Allemagne, Italie, Suède, France, Danemark, Royaume-Uni, Union européenne (UE)…les nouvelles mesures contre l’immigration se sont multipliées sur le continent européen ces dernières années. Ce phénomène évolue en parallèle d’une montée sans précédent des partis et des mouvements d’extrême-droite en Europe, qui incarnent pour certains la solution à ce “fléau”. Partout en Europe, le paysage politique a entamé une mutation inimaginable depuis la fin de la Seconde Guerre mondiale. La société européenne semble se refermer sur elle-même au motif que l’immigration est responsable de tous ses maux. Vérité ou bouc-émissaire ? L’immigration est-elle vraiment le problème des sociétés européennes ? L’Union européenne répond par le Pacte asile et migration. (2/4)

L’immigration en chiffres

L’Union européenne compte quelque 446,7 millions d’habitants selon les données d’Eurostat. Parmi cette foule, 23,8 millions, soit 5.3% de la population, sont des ressortissants de pays tiers. 38 millions sont nés en dehors de l’UE, soit 8.5% de la population. Ces chiffres sont une vue d’ensemble, des disparités existent naturellement entre les Etats membres. Toutefois, ils interrogent tout de même sur le concept de “submersion” de l’Europe sous les vagues migratoires. En tout et pour tout, l’immigration nette totale vers l’UE, soit la soustraction du nombre de personnes arrivants dans l’UE à celui des personnes sortant de l’UE, est de 1,14 millions de personnes en 2021. En 2022, le nombre de personnes arrivées dans l’UE issu de l’immigration légale et illégale confondues est d’environ 3,8 millions de personnes. Ce dernier chiffre ne constitue pas le solde migratoire mais comptabilise simplement les arrivées. Parmi elles, il faut compter 331 433 arrivées illégales, soit environ 9% de l’ensemble des arrivées sur le sol européen.

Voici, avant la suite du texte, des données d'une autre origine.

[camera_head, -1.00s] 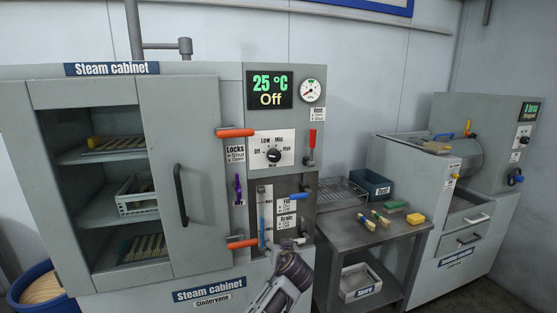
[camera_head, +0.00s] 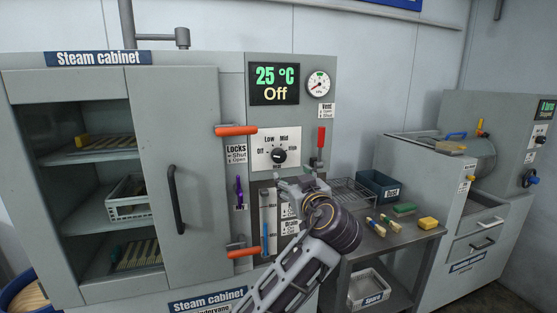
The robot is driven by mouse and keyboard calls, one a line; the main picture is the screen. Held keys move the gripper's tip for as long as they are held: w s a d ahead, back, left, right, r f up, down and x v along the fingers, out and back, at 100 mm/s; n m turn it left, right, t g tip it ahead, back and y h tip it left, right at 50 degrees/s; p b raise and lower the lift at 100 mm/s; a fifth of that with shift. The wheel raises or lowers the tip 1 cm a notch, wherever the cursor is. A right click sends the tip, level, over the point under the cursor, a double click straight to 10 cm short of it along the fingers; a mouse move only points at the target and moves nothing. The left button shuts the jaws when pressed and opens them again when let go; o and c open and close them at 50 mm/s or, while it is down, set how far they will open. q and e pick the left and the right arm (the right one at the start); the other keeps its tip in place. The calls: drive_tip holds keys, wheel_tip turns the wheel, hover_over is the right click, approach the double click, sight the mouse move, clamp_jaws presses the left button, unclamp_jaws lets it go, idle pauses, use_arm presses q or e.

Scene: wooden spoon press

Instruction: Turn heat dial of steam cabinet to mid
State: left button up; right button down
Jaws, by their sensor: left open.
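The steam cabinet (camera_head: 229,85) fills the left and middle of the view. Its heat dial, a black knob (camera_head: 279,156), sits on a white plate marked Off, Low, Mid and High. The knob's pointer is too small to read surely. The display (camera_head: 275,84) above reads 25 °C and Off. My left gripper (camera_head: 296,182) is just below and right of the dial, apart from it in the picture. It is open and holds nothing visible. Its wrist hides part of the Fill and Drain labels. My right gripper is out of view.
Orange lock handles (camera_head: 236,131) stick out left of the dial, and a red vent lever (camera_head: 321,138) stands at its right. A side table (camera_head: 400,246) with brushes and a dark blue bin (camera_head: 378,185) is to the right. The cabinet door (camera_head: 190,110) stands left.

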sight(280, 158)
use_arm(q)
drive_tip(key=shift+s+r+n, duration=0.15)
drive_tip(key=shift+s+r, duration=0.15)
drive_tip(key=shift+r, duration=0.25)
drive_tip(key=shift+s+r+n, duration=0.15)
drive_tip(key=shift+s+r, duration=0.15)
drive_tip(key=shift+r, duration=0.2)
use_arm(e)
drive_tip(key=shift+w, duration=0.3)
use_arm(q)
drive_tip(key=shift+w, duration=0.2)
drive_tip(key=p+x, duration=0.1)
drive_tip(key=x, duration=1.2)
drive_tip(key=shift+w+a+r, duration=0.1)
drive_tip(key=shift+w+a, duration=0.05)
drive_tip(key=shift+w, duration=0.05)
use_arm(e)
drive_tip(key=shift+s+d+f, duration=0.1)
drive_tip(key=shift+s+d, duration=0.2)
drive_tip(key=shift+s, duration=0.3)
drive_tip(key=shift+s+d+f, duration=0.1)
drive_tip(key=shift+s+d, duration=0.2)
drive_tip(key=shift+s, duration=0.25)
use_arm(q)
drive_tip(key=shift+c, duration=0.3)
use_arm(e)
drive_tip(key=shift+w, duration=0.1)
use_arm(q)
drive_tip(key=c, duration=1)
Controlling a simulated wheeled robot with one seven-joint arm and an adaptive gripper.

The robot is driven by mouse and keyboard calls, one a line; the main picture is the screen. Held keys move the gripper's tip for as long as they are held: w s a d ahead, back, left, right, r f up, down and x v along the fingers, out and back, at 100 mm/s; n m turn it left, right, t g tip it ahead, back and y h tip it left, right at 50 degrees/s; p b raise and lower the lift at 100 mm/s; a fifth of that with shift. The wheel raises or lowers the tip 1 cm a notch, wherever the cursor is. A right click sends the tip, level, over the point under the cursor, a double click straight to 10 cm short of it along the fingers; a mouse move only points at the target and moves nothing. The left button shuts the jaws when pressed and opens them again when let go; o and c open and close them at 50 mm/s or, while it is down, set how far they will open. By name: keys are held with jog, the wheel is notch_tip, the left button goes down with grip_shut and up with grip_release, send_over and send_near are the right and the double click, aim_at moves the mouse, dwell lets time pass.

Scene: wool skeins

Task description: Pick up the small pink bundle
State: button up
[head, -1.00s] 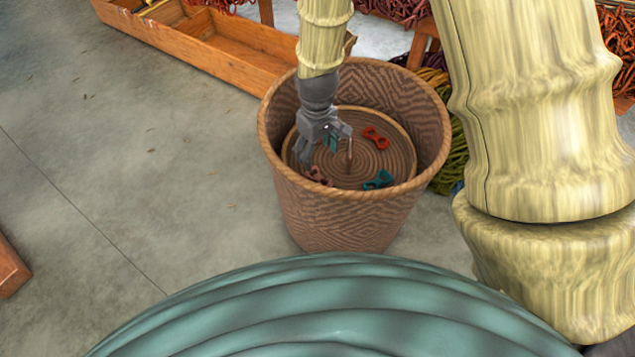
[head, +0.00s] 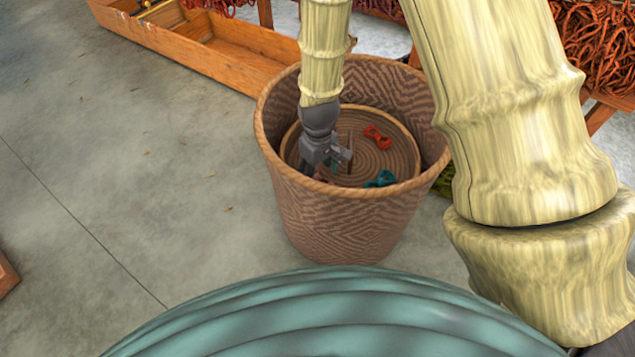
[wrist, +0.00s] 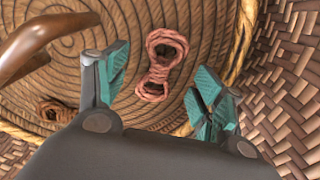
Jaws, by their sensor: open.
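A pink twisted bundle (wrist: 160,62) lies on the coiled round tray (wrist: 75,70) inside the basket, in the upper middle of the wrist view. A smaller-looking brownish-pink bundle (wrist: 54,113) lies at the lower left of that view. My gripper (wrist: 160,86) is open and empty, with its teal-padded fingers to the left and right of the pink bundle, which shows beyond them. I see no contact. In the head view my gripper (head: 328,170) reaches down into the basket and mostly hides the pink bundles.
The tall woven basket (head: 335,222) surrounds the tray, and its wall (wrist: 290,90) is close on the right in the wrist view. A brown curved handle (wrist: 45,35) stands at upper left. A red bundle (head: 377,137) and a teal bundle (head: 381,179) lie on the tray.

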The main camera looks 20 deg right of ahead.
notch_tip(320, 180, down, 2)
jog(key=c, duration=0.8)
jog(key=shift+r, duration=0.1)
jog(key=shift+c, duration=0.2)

Certaines personnes choisissent de rester, d’autres de repartir. Sans surprise, c’est la famille qui pousse les personnes à rester sur le sol de l’UE en majorité (35% des cas). L’asile ne concerne que 15% des cas en 2022. Force est de constater que l’immigration dans l’Union européenne est, à une écrasante majorité, légale. Les titres de séjour sont décernés selon les protocoles légaux en vigueur. Une grande partie de ces nouveaux arrivants se mettent à travailler peu après leur installation, parfois même bien avant d’obtenir leurs papiers définitifs, signe de la lenteur du processus qui a fait l’objet de nombreuses lois sur l’immigration en Europe ces derniers mois. Il convient donc de distinguer très nettement l’immigration légale de l’immigration illégale. Or, dans les discours des dirigeants d’extrême-droite, les deux se confondent sans le moindre scrupule.

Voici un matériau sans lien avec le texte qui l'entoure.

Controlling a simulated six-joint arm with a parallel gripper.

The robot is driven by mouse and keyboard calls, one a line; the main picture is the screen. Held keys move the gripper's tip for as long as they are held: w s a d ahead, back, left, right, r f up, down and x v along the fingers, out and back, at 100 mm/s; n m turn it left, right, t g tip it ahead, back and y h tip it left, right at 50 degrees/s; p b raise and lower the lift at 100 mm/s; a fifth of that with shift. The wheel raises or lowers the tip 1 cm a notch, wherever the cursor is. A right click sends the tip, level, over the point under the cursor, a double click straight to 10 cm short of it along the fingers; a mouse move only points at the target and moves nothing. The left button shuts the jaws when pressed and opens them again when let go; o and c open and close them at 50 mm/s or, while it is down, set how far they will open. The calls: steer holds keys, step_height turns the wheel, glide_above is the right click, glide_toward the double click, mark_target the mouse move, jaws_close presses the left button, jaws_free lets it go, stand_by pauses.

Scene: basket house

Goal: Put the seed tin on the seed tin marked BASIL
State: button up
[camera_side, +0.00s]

L’immigration illégale ne concerne qu’une infime partie des arrivées dans l’UE ces dernières années, même si nous pouvons relever une nette augmentation depuis 2019 qui reste encore très loin des chiffres de 2015. Si l’ensemble de la classe politique tend à qualifier ces personnes de “migrants”, ce statut révèle d’un cynisme qui veut retirer aux Etats leurs responsabilités juridiques en matière de migration, définies par des textes internationaux ratifiés par la grande majorité des Etats membres de l’ONU. Un “migrant” qualifie seulement une personne qui quitte son pays pour une durée indéterminée et pour des motifs contraints ou volontaires. Est un migrant toute personne qui traverse une frontière ou quitte simplement son domicile pour une certaine durée. Un réfugié est donc également un migrant, mais dispose d’un statut juridique établi et suivi de droits spéciaux reconnus par tous les signataires de la Convention de Genève et par les Etats membres de l’ONU. Mais l’obtention de ce statut dépend en fait de la volonté des Etats de reconnaître ou non une personne comme réfugiée. Ainsi, on dénombre dans l’immigration illégale à la fois des réfugiés et des personnes sans statut particulier, qui demandent l’asile. On les qualifie donc de “demandeurs d’asile”. 958 800 demandes ont été introduites dans l’UE en 2022. Parmi elles, 634 400 ont fait l’objet d’une décision en première instance dont 49% furent positives. Mais seulement 143 000 personnes ont obtenu le statut de réfugié. Le reste des demandeurs d’asile fait l’objet d’autres statuts de protection. En 2022, 383 700 personnes se sont vues accorder une protection par l’UE.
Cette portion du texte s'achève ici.